Repeat every line of the data exactly, but not the pictures.

> DATASET SECTION:
START
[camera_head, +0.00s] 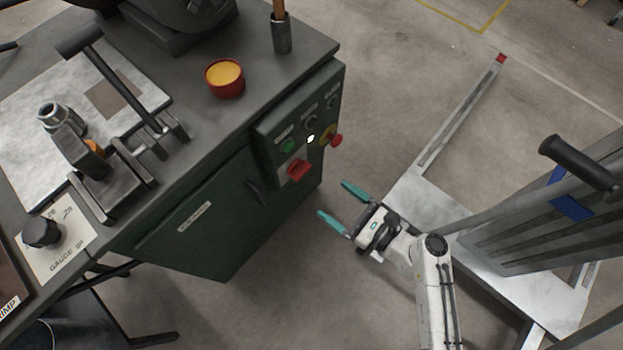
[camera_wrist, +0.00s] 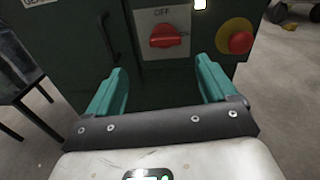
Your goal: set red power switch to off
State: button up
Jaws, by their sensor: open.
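The red power switch (camera_head: 298,169) is on the control panel of the green cabinet, below a green button. In the wrist view the red switch (camera_wrist: 166,36) is a rotary knob on a light plate, with "OFF" printed above it. Its handle lies roughly sideways, pointing to the right side of the plate. My gripper (camera_head: 336,204) is open and empty, with teal fingers apart, to the lower right of the panel. In the wrist view the open fingers (camera_wrist: 163,88) point at the panel, below the switch and apart from it.
A red emergency button on a yellow base (camera_head: 333,140) sits right of the switch, near a lit white lamp (camera_head: 311,139). A dark door handle (camera_wrist: 108,36) is left of the switch. A metal cart (camera_head: 440,205) stands right of my arm. A red tin (camera_head: 225,80) is on the bench.

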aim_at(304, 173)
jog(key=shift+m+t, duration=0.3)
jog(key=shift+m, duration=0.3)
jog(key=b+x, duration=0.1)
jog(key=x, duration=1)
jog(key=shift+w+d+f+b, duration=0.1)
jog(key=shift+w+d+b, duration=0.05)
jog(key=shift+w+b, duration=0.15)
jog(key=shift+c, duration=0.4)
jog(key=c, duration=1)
END
> RESULT OF THE TASK:
[camera_head, +0.00s] 
[camera_wrist, +0.00s] 
Your goal: set red power switch to off
State: button up
Jaws, by their sensor: open.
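The red power switch (camera_head: 298,169) is on the control panel of the green cabinet, below a green button. In the wrist view the red switch (camera_wrist: 166,36) is a rotary knob on a light plate, with "OFF" printed above it. Its handle lies roughly sideways, pointing to the right side of the plate. My gripper (camera_head: 336,204) is open and empty, with teal fingers apart, to the lower right of the panel. In the wrist view the open fingers (camera_wrist: 163,88) point at the panel, below the switch and apart from it.
A red emergency button on a yellow base (camera_head: 333,140) sits right of the switch, near a lit white lamp (camera_head: 311,139). A dark door handle (camera_wrist: 108,36) is left of the switch. A metal cart (camera_head: 440,205) stands right of my arm. A red tin (camera_head: 225,80) is on the bench.

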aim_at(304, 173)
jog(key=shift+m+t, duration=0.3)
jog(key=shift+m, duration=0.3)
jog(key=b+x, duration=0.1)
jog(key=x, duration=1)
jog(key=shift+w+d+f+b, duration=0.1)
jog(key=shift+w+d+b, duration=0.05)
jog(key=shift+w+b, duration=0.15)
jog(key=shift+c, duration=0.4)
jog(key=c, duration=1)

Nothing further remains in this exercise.